Als ich im Levis-Store zwei Jeans kaufen möchte, treffe ich Thomas. Er berät mich kompetent und zeigt Geduld, obwohl ich auf Grund meiner Körpergröße beim Hosenkauf stets ein schwieriger Fall bin. Am Ende trägt er mir gar meinen Einkauf zur Kasse. Dabei kommen wir ins Plaudern; und Thomas erzählt, dass er als Daytime-Job eigentlich in einem Start-Up in Silicon Valley arbeitet. Im Levis-Store arbeitet er nur samstags, zum Ausgleich, weil die Leute hier so nett sind.

Der Security im Wohnkomplex in Palo Alto ist ein freundlicher Herr im hohen Alter, ein echter Gentelman. Ein Vietnamveteran.

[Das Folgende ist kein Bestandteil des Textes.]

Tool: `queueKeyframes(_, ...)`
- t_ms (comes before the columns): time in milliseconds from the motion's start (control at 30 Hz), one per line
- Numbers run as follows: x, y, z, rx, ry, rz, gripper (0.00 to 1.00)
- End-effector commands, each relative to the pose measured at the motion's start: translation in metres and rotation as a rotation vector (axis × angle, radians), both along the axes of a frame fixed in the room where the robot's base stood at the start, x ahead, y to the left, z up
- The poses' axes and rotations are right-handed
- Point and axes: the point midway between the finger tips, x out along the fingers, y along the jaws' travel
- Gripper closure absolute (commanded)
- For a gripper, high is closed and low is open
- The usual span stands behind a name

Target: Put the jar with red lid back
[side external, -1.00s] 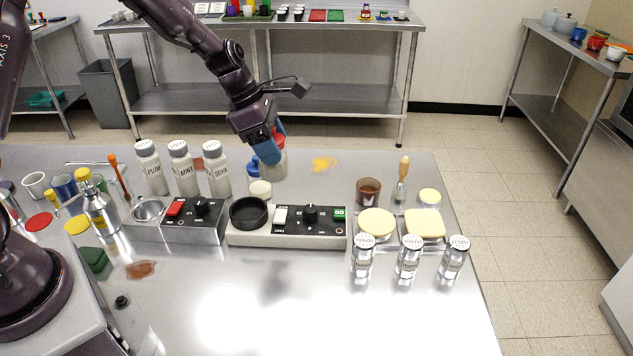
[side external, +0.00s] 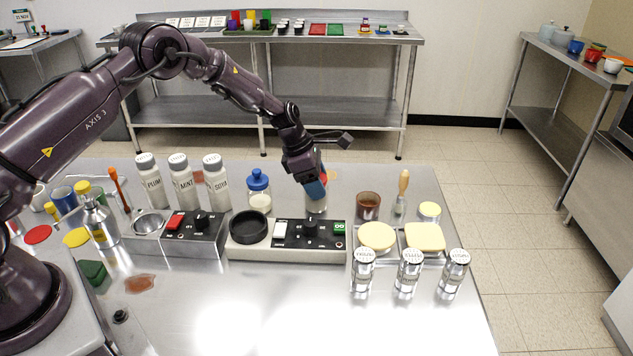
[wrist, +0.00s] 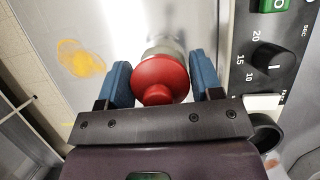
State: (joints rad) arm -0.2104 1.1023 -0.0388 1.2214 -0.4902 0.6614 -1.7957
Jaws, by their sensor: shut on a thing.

Mit dem Bus fahre ich an den West-Strand, durch den Bezirk „Sunset“. Beim Erreichen der Endstation bin ich der letzte Weiße im Bus, denn hier leben mehr Asiaten als im zentraler gelegenen Chinatown, wo stets ein Geruch von Curry-Chili-Soja in der Luft liegt. Nach dem Aussteigen schlendere ich die Pazifikküste entlang – irgendwo hinter dem Horizont liegt Japan. Später erreiche ich einen Ort, an dem Jugendliche Lagerfeuer in von Künstlern erschaffenen Feuerstellen entfachen. Dies ist kein Ort für Bikinis und Bodybuilder – dieser Strand ist Kaliforniens Alternative. Hier treffe ich Frau Pfarrer.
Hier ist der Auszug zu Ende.